Microsoft on Monday announced that it has settled the class action suit brought against it by consumers and businesses in Minnesota.

The suit claimed the software vendor used its monopoly power to inflate the prices of its products. According to a Microsoft spokesperson, executives will not comment on the settlement before the terms are presented to the judge.

Rick Hagstrom, a partner in the law firm Zelle Hoffman Voelbel Mason & Gette, and one of the lead plaintiffs’ attorneys, told internetnews.com that some pieces of the settlement will be hammered out in binding arbitration, with a July 1 deadline to take the settlement back to the judge for approval. The firm is seeking somewhere between $283 and $425 million as part of the settlement.

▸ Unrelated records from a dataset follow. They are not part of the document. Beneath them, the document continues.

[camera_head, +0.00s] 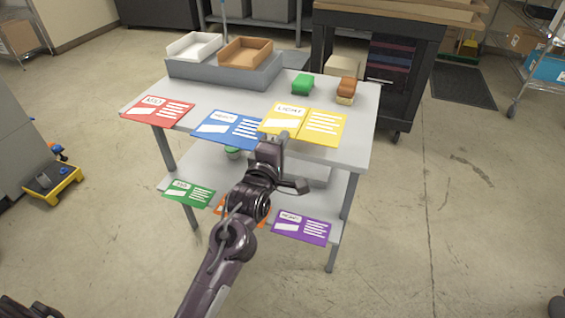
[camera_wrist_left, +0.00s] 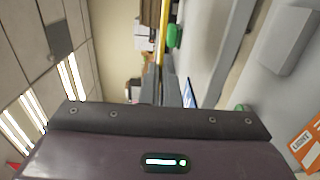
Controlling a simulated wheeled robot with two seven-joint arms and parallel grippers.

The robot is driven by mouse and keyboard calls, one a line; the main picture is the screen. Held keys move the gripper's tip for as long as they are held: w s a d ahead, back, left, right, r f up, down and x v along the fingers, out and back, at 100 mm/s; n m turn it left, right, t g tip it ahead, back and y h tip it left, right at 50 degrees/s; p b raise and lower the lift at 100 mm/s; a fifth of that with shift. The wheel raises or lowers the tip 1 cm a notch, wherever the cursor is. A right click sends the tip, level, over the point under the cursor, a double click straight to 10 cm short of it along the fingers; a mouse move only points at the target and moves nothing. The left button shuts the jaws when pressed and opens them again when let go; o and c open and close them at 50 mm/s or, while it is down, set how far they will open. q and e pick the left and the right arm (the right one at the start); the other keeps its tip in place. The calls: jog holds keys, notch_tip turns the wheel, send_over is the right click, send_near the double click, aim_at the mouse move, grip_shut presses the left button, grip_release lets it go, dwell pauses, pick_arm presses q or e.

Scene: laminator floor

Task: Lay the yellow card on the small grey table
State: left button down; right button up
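The yellow card (camera_head: 322,126), with a white label and white lines, shows over the front right part of a grey two-level table (camera_head: 357,110) in the head view. It covers the right end of the blue card. My left gripper (camera_head: 274,147) is at the card's near left edge. In the left wrist view the yellow card (camera_wrist_left: 163,32) is a thin edge-on strip running out from between the fingers (camera_wrist_left: 161,85), which are closed on it. The card appears slightly above the tabletop. My right gripper is not in view.
Red (camera_head: 157,110) and blue (camera_head: 228,128) cards lie along the table's front. Green (camera_head: 188,193) and purple (camera_head: 302,227) cards lie on the lower shelf; an orange one is mostly hidden by my arm.

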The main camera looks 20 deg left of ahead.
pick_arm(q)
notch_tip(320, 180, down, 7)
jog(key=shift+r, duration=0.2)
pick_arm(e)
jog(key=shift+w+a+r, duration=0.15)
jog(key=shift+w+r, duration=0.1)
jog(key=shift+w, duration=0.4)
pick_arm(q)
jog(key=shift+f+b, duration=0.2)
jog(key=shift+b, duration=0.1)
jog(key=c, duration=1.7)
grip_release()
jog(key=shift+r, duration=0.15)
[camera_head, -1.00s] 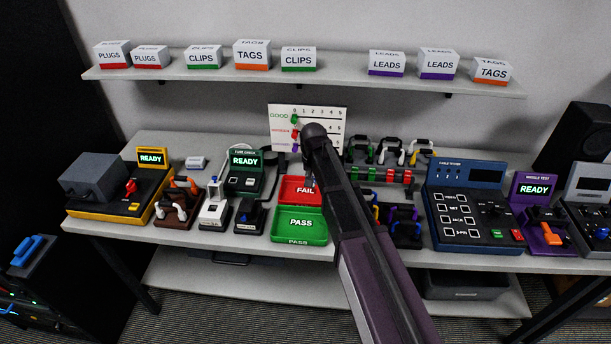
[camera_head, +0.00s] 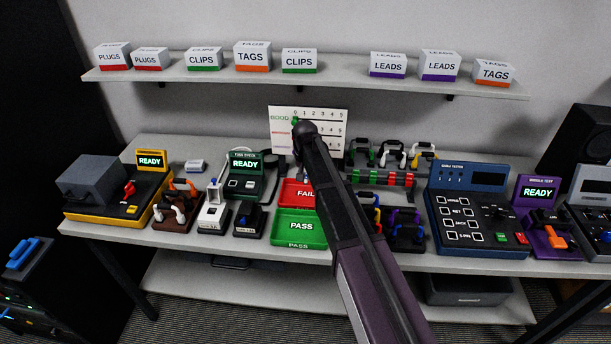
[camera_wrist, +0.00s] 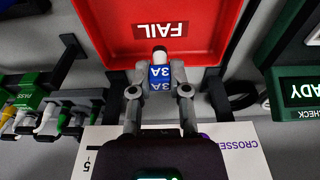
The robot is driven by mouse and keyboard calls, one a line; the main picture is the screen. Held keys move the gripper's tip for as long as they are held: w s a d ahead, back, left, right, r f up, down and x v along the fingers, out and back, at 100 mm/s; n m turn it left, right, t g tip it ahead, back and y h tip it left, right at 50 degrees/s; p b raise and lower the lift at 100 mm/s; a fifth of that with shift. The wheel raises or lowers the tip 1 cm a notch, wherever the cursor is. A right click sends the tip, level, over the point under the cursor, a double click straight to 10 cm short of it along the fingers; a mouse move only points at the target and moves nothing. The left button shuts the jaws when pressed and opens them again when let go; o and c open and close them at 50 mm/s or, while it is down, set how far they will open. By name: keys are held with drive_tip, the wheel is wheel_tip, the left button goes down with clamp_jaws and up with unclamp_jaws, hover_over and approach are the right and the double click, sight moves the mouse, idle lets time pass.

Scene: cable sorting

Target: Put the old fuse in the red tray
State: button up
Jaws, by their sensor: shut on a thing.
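My gripper (camera_wrist: 161,82) is shut on the old fuse (camera_wrist: 160,73), a small cylinder with a blue band marked 3A and a pale end. The red tray (camera_wrist: 205,60), marked FAIL, lies just past the fuse in the wrist view. The fuse's pale end overlaps the tray's near part in that view; its height above it is hard to tell. In the head view the red tray (camera_head: 288,193) sits on the bench, partly hidden by my arm. My gripper is mostly hidden behind the arm there, near the tray's back edge.
A green PASS tray (camera_head: 290,228) adjoins the red tray in front. The green fuse checker (camera_head: 248,178), showing READY, stands to its left. A white chart board (camera_head: 280,145) stands behind my wrist. A cable rack (camera_head: 385,178) and a blue tester (camera_head: 468,205) are to the right.

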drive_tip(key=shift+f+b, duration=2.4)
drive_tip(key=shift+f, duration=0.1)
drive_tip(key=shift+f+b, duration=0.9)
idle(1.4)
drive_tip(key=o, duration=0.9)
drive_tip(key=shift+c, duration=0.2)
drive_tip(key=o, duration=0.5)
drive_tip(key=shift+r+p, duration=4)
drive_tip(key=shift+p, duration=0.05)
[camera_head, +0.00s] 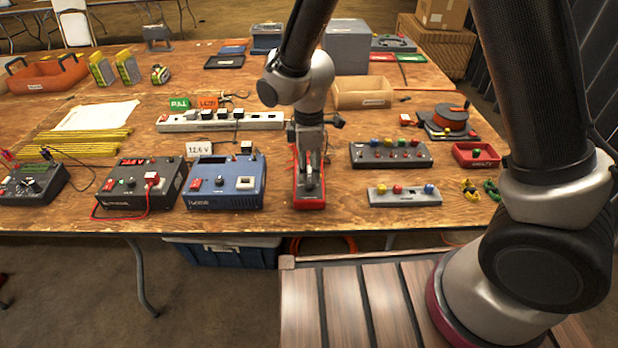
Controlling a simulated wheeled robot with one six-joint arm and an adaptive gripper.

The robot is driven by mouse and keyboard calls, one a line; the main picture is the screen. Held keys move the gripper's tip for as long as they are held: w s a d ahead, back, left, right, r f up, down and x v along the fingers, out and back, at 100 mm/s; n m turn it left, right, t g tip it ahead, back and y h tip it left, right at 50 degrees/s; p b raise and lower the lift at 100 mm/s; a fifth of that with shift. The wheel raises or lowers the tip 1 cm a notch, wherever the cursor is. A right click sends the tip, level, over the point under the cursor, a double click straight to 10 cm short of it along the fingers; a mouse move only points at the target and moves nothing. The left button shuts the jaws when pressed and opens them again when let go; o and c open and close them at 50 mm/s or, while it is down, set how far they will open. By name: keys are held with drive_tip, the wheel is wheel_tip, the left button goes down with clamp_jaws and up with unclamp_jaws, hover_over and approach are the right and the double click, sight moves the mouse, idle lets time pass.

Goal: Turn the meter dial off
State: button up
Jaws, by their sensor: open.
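A dark box that looks like the meter (52,188) sits at the far left front of the table. It has a small display, a round dial (33,186) on its sloping face, and red and black leads at its back. The dial's setting is too small to read. My gripper (309,181) is open and points down over a red tray-like thing (310,203) near the table's front middle. It is well to the right of the meter. The fingertips are small and partly merge with the red thing; I cannot tell whether they touch it.
A black charger (122,190) with a red lead and a blue charger (215,173) stand between the meter and my gripper. A power strip (225,121) lies behind them. Yellow rods (80,138) lie behind the meter. A black block with coloured knobs (390,157) stands right.

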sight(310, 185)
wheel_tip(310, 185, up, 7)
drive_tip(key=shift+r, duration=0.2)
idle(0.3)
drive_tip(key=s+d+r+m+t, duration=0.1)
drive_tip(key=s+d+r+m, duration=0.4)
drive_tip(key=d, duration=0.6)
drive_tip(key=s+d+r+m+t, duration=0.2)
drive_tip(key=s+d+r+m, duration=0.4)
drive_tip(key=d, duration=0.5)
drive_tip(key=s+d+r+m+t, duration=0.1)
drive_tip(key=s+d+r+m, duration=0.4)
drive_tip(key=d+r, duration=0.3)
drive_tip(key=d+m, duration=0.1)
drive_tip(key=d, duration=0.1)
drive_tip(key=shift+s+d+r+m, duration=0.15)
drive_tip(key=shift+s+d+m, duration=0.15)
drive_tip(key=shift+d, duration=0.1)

Hagstrom wouldn’t say which Microsoft executives were involved in the negotiations, or which parties made offers, but he pointed out that before the case went to trial, Microsoft and the plaintiff class engaged in court-ordered mediation. Those discussions, while they didn’t result in settlement, started the process. He said it would be unusual not to have some inquiries back and forth during the course of a case.

Craig Corbitt, a partner in Zelle Hoffman Voelbel Mason & Gette who worked on the California case, told internetnews.com that Minnesota’s class action suit was broader than the Federal antitrust complaint against Microsoft, involving word processing and spreadsheet applications as well as the operating system. He said the case was groundbreaking because of its scale and because it actually went to trial. Both Chairman and Chief Software Architect and President Steve Ballmer had been subpoenaed.

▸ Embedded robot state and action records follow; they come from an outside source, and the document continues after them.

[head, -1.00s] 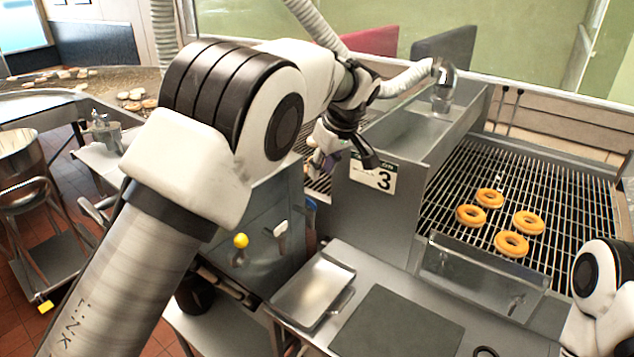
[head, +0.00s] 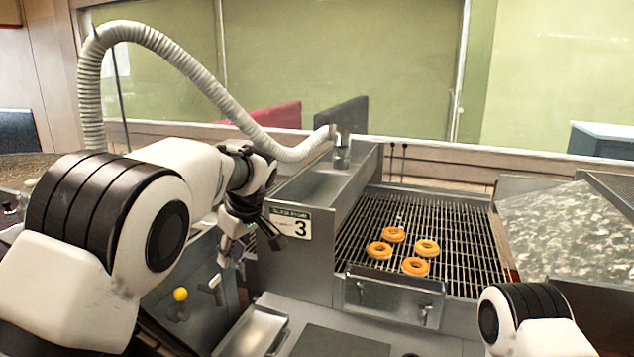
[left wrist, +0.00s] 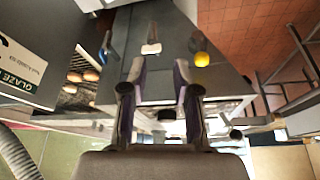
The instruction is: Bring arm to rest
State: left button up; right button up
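My left gripper (head: 236,252) hangs in front of the grey machine, just left of the label with a 3. In the left wrist view my left gripper (left wrist: 158,78) has its two fingers apart with nothing between them, so it is open and empty. Beyond the fingers are a yellow knob (left wrist: 202,59) and a white knob (left wrist: 151,48) on a grey panel; neither is touched. My right arm (head: 528,312) shows only as a link at the lower right. My right gripper is out of view.
Several ring donuts (head: 416,266) lie on the wire rack (head: 460,230). A metal tray (head: 250,332) and a dark mat (head: 338,342) are on the front counter. The label panel (head: 290,222) is close beside the left gripper. A ribbed hose (head: 190,65) arches behind the arm.

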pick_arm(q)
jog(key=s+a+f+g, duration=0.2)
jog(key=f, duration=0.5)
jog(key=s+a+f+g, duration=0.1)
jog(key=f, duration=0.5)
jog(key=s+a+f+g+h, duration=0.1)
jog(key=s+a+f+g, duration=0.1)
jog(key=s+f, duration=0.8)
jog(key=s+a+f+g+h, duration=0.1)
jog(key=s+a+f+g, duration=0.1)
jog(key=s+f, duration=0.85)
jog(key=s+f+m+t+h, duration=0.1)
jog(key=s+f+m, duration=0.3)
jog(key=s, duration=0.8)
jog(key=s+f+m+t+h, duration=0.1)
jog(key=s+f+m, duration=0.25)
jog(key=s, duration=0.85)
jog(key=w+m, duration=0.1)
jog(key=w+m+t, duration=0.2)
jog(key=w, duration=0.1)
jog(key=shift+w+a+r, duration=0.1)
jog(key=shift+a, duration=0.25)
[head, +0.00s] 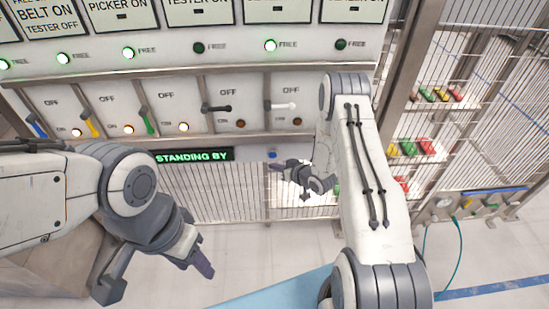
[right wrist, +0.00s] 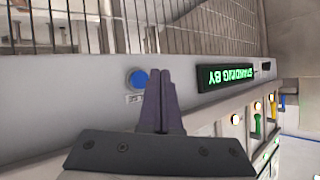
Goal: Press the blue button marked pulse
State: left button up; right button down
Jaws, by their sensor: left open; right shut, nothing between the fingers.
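The blue button (right wrist: 137,79) is round and set in a grey panel in the right wrist view, with a small label beside it that is too small to read. A small bluish spot (head: 272,154) right of the display in the head view appears to be the same button. My right gripper (right wrist: 160,74) is shut and empty, its dark fingertips just right of the button in the right wrist view. Contact with the panel cannot be told. In the head view my right gripper (head: 273,167) is just below the button. My left gripper (head: 158,279) is open and empty.
A green "STANDING BY" display (head: 195,156) is on the same panel, upside down in the right wrist view (right wrist: 225,76). Above it are several coloured switch levers (head: 148,121) and lamps. A wire fence (head: 225,205) stands below, with coloured blocks (head: 415,147) behind bars at right.

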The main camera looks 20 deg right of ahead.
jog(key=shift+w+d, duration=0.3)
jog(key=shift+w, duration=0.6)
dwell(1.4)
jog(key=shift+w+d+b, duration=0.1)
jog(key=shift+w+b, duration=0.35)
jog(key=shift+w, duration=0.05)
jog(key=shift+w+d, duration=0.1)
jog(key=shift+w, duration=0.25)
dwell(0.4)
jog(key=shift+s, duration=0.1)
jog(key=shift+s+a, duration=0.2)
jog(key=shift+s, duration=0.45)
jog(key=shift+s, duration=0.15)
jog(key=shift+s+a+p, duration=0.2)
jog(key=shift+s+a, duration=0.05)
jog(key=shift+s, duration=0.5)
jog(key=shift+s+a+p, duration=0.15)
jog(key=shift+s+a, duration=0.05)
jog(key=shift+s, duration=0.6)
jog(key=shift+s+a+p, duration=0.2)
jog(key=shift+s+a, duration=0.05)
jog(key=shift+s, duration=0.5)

Corbitt said that while he didn’t have knowledge of how other states’ cases against Microsoft were settled, the inference that the Minnesota plaintiffs’ lawyers were tougher negotiators was not unreasonable.

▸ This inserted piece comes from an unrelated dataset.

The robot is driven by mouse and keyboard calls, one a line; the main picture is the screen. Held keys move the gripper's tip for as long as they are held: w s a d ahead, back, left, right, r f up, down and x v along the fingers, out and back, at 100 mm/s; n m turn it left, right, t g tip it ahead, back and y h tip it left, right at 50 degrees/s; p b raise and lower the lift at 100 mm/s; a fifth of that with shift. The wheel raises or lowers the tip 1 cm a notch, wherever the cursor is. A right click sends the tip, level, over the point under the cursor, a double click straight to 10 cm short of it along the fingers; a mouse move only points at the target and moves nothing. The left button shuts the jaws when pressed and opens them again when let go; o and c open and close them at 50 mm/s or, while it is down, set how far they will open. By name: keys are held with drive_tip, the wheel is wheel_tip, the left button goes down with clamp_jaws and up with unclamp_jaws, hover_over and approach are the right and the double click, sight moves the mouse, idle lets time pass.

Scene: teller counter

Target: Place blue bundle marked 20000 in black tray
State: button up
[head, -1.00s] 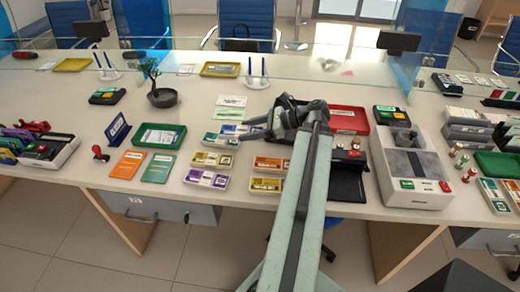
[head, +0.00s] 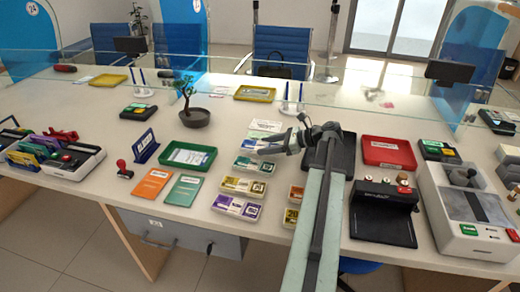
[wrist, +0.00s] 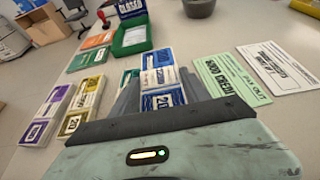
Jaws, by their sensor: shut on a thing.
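My gripper (head: 266,150) is above the counter and, in the wrist view, its dark jaws (wrist: 160,100) are shut on a blue bundle (wrist: 164,99) whose label shows a 20; the rest of the number is too small to read. More blue-and-white bundle surface shows just beyond it, and I cannot tell whether it is the same piece. The black tray (head: 345,152) lies right of my gripper in the head view, partly hidden behind my arm. It does not show in the wrist view.
Green (head: 188,156) and red (head: 388,153) trays flank the area. A black stamp stand (head: 384,218) and grey machine (head: 470,205) stand right. A glass screen crosses behind.

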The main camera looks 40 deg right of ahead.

Microsoft won dismissals or denials of class certification in 18 states, and has settled with nine states and the District of Columbia. Hagstrom said his firm drew on the proceedings of the previous settlements with states and the District of Columbia. The firm was part of the legal team that handled California’s class action suit, and it is participating in the Iowa action.

Over the seven weeks of this trial, the first of the cases against Microsoft that actually went to trial, he said, “We learned a lot, and I think Microsoft learned a lot… It was eye-opening for the public and for the jury.”

In the course of the trial, personal e-mails among Microsoft executives were made public, offering a peek into Redmond’s battle against Novell’s DR-DOS, its wrangles with Lotus over Java and its evaluations of the competitive position for Windows.

Hagstrom said that a resolution could have come at any time before or during the trial.

“As a defendant, maybe Microsoft was looking for us to blink before trial,” he said. “We didn’t blink. We’re a tenacious group of trial attorneys, and we made it clear to Microsoft that we intended to take this all the way.”

Minnesota is the latest domino to fall in Microsoft’s row of outstanding litigation. On April 2, the company settled all outstanding litigation with archrival Sun Microsystems and on April 12 it paid $440 million to license InterTrust’s digital rights management technologies. Still on the docket is Real Networks’ own anti-trust suit that accuses Microsoft of unfair competition against its media player.